WHAT NEEDS TO BE DONE :: Look over the lines below. Report each one that includes the string "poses".

DATA SECTION ::
▼▼▼
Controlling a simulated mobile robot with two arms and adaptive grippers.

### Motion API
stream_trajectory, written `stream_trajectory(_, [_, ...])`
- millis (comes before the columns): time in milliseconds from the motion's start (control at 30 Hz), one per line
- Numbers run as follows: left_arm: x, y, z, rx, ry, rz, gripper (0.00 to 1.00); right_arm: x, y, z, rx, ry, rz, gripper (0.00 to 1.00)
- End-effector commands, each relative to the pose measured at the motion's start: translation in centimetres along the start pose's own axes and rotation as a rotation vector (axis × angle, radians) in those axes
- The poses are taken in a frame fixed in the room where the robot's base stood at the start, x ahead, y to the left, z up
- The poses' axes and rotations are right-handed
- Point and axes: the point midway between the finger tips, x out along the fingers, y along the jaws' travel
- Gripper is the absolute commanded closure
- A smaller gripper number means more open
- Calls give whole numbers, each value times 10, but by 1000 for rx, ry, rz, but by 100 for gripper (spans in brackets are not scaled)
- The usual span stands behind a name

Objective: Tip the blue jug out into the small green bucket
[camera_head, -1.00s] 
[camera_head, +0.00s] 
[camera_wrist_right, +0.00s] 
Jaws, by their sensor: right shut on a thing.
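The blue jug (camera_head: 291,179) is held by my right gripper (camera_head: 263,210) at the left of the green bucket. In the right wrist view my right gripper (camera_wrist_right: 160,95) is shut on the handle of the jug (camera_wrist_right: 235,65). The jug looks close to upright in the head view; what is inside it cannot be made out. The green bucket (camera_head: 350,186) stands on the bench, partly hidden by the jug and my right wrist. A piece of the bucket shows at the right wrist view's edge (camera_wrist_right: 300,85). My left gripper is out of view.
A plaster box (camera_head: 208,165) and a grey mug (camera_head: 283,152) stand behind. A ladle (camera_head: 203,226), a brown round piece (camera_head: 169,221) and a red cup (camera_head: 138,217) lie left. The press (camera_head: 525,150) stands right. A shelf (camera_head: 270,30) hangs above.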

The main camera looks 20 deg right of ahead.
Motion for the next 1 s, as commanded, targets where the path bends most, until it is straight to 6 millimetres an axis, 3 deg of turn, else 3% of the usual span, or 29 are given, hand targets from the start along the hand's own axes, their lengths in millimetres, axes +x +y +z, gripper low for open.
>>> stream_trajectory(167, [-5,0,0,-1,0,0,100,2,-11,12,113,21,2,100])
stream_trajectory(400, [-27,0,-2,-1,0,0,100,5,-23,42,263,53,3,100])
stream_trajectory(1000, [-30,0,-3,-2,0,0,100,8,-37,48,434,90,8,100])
▲▲▲
PROBLEM SOLUTION ::
- The poses are taken in a frame fixed in the room where the robot's base stood at the start, x ahead, y to the left, z up
- The poses' axes and rotations are right-handed

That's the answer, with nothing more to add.